Dried fish snacks at midnight

The midnight sun makes you feel like you’re on drugs. 

How else could the sky look as clear and blue as noon, while the light is yellow like a sunset?  This phenomenon happens in the arctic latitudes around June/July when the sun never dips below the horizon.  There’s 24-hours of daylight…spectacular, inexplicably magical, really-beautiful-but-I-wish-this-stupid-hostel-had-curtains-so-I-could-sleep daylight. 

I’m not sure how it feels for other people, but I believe our midnight sun euphoria was heightened by the Amazing Race challenges we had to surpass to get to our arctic sun-watching destination:

– Tempermental arctic weather forecast:  We obsessively stalked the forecast for two weeks on three websites before booking our flight the day before departure. As our plane departed, the forecast was for cloudless skies.  By the time we arrived several hours later, massive arctic cloud banks were gathering exactly where the sun would be dipping that night. 

– Location, location, location:  Immediately upon arrival in the Lofoten Islands, we realized that we couldn’t see the midnight sun from the southeastern side of the mountainous island where we booked our stay.  The sun dips in the northwest.  Yes, we were in precisely the right place notto see the sun.  And there was no rental car agency in the town of A i Lofoten, population 11, where our ferry docked. 

These are the mountains I'm talking about.

– Youth hostel, old people:  We booked our 2-night stay in a youth hostel, the only room available in high season.  Fab and I are both 37 years old.  A youth hostel is alsoprecisely the wrong place to be.  The hostel had bunk beds and handkerchiefs for curtains.  I repeat, handkerchiefs for curtains.  In the land of 24 hour sun.

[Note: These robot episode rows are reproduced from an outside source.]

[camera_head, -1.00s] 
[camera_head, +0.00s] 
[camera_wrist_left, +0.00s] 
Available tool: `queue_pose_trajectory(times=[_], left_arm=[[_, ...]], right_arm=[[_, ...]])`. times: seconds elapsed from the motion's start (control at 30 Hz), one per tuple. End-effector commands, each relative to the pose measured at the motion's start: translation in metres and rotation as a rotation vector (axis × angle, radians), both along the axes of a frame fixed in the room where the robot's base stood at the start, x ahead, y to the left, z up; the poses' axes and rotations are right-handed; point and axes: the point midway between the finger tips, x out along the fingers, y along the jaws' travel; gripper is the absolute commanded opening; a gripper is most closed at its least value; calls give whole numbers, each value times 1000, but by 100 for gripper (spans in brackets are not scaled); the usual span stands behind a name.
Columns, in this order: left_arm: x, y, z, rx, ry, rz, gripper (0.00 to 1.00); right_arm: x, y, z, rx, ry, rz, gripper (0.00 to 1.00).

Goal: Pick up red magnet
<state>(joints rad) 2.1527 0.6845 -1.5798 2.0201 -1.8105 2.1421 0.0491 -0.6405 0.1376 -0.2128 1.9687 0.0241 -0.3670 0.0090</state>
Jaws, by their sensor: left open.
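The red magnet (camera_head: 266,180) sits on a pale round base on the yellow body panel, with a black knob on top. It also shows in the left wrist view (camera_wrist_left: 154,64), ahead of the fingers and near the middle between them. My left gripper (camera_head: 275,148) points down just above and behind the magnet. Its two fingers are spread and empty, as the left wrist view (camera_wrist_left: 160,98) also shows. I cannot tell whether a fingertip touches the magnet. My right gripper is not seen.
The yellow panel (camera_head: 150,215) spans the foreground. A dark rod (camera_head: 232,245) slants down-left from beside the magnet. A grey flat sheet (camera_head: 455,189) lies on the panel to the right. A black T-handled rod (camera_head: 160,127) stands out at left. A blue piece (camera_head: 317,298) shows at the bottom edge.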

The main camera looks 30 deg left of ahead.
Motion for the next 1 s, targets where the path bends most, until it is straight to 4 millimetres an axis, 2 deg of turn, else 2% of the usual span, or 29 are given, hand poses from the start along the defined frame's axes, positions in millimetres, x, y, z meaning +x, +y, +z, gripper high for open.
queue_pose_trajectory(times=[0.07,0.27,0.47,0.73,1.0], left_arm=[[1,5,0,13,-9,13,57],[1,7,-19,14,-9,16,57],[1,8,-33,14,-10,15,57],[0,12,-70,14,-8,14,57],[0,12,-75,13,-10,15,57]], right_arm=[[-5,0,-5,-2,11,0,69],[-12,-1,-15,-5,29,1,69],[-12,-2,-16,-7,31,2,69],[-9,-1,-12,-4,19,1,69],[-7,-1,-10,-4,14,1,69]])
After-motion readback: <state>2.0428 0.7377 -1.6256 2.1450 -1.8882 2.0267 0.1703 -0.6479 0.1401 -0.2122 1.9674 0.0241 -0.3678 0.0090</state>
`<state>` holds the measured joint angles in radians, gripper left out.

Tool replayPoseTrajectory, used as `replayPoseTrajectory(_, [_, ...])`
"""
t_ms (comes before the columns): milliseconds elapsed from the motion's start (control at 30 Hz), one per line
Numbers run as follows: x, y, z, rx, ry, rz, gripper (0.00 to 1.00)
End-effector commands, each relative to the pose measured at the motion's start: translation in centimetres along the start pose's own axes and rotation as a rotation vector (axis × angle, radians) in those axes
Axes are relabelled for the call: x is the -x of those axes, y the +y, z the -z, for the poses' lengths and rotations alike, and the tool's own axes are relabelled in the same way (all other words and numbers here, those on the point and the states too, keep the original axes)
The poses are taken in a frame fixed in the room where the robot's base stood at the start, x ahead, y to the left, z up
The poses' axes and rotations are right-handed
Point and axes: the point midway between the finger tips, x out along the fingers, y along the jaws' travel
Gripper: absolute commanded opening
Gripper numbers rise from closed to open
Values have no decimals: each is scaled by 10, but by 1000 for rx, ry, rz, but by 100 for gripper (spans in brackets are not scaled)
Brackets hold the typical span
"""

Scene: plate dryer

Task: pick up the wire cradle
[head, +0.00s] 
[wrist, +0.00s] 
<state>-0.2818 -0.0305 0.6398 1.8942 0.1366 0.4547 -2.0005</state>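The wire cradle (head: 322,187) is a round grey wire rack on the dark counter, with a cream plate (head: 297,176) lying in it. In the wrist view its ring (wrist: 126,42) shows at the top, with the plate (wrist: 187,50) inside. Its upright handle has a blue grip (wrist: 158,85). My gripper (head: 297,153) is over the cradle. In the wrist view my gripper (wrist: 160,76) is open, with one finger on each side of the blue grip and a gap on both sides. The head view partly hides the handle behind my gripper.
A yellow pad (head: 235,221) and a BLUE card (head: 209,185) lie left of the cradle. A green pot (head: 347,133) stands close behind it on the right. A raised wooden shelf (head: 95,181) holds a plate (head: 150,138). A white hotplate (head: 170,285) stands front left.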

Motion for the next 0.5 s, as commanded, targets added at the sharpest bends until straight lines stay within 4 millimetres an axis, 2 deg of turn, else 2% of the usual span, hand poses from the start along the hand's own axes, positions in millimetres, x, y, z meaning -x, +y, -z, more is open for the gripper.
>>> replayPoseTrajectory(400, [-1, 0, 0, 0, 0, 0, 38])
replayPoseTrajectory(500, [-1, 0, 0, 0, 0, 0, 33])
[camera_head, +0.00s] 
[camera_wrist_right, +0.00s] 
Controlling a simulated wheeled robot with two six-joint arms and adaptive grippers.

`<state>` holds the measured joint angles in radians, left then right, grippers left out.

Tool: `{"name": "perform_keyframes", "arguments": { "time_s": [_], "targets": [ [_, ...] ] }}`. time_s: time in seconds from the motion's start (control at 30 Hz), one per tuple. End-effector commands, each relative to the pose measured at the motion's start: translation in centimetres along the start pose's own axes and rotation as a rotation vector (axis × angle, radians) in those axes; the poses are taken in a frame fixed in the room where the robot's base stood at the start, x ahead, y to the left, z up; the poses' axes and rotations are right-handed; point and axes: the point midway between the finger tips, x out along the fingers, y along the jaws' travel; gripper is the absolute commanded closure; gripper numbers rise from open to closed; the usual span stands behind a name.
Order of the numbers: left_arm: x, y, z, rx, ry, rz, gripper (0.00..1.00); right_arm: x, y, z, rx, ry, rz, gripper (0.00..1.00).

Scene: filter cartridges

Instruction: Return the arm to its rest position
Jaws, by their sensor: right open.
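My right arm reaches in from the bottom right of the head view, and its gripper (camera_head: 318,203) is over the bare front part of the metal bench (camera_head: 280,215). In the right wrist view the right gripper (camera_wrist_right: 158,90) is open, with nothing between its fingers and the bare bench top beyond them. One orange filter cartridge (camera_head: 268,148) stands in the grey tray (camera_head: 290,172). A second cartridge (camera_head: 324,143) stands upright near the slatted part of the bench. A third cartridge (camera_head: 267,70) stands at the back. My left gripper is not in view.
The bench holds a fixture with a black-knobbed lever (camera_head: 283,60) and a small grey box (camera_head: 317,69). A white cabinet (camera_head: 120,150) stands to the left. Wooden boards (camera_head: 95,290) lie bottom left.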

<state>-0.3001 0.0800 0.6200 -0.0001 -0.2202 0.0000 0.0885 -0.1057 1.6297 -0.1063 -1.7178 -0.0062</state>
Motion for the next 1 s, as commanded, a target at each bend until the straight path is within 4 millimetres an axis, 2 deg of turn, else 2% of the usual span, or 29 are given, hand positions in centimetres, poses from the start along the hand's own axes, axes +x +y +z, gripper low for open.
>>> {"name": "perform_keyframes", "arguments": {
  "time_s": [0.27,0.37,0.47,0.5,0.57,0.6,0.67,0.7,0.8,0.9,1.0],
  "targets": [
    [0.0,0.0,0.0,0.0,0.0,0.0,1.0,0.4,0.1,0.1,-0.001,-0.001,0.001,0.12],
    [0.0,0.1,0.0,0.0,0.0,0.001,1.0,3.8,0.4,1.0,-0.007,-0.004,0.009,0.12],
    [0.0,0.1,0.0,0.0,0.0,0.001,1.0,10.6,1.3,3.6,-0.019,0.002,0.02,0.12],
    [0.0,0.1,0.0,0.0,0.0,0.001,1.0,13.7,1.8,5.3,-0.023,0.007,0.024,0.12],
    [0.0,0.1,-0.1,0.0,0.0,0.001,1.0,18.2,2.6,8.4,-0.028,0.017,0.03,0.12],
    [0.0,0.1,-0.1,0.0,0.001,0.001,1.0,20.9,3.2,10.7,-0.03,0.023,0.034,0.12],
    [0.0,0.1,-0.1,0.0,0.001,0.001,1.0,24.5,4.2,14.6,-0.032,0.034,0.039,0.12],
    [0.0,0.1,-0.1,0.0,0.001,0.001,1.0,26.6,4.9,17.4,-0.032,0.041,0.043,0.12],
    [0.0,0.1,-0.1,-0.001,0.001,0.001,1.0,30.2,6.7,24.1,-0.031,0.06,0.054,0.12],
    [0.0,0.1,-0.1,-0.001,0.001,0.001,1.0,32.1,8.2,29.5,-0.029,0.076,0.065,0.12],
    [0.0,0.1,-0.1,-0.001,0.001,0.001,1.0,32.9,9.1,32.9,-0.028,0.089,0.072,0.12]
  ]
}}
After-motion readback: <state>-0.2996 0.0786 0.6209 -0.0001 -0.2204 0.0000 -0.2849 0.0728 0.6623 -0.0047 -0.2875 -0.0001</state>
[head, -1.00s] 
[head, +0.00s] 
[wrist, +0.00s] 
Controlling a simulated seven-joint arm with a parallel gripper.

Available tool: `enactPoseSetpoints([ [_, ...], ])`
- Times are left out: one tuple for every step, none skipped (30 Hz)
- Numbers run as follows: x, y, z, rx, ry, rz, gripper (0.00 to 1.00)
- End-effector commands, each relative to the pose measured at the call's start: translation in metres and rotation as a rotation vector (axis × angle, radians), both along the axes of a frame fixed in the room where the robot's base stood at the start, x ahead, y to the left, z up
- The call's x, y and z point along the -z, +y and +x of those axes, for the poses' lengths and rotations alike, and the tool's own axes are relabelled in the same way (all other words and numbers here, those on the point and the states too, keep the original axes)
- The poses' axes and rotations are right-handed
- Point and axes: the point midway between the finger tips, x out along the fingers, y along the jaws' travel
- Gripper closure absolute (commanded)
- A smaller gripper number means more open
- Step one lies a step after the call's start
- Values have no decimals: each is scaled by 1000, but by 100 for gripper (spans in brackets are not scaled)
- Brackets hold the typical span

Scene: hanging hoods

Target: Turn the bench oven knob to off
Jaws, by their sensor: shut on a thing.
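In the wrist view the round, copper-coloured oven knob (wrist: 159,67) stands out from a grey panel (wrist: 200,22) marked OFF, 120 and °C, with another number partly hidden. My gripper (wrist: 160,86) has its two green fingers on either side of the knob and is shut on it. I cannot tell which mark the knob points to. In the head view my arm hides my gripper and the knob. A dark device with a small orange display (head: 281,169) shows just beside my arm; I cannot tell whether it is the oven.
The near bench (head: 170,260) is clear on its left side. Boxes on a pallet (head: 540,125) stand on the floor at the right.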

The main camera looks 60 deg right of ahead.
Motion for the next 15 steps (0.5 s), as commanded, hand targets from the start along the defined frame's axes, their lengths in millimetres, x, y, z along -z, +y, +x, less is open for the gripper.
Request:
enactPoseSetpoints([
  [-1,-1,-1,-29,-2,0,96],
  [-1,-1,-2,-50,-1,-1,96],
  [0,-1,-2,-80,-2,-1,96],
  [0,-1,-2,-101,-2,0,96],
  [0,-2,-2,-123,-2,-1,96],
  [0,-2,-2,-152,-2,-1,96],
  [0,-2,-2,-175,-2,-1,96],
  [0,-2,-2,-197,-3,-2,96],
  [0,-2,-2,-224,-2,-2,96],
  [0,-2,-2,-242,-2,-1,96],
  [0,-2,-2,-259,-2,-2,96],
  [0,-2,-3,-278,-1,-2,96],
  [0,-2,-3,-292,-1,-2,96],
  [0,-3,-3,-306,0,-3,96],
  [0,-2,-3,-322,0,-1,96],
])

As fake Amazing Race contestants, we were ready to kick some ass to see the midnight sun.  We were going to see the damn sun.  No matter what.

First off, we needed to get to the midnight sun watching spot.  Then we would deal with the clouds.   Our options: 

a) spontaneously hike 7 hours over a mountain pass to a spot on the uninhabited, north-facing other side of the island, hike back to hostel at 1am

b) bike 34 kilometers each way over above-pictured mountainous arctic terrain to northern beach, or

c) take a bus (which stopped running at 9pm) to a town 64 km away to pay exorbitant fee for the last rental car within a 3 island radius.  Car only available for 18.5 hours. 

We selected Option C.  And as we drove up at 11pm to our midnight sun watching spot, the clouds parted.  I swear. 

Okay, we’re not meteorologists and we were being a little paranoid.  I told you, the midnight sun is like drugs.  The cloud banks were never actually where the sun was dipping.  We were looking in the wrong spot.  But still.
The light is inexplicably beautiful and makes you do strange, cheesy things.  I was moved to take a picture of a white horse in a midnight sunny meadow, munching grass in the golden sun.  I’ll post it later, so you believe me. 
A little before midnight, a retired Norwegian fisherman and veteran of the north sea oil rigs stopped by our watching spot for a chat.  He was a tough salty sea dog.  Like all Norwegians, he spoke nearly perfect English and was extremely kind.  He offered us some of the dried cod he was carrying around in a plastic bag, a popular local snack, eaten right off the skin of the fish.  He left a little before midnight, giving us the rest of the fish, bag, skin and all, to snack on til til the sun started rising again.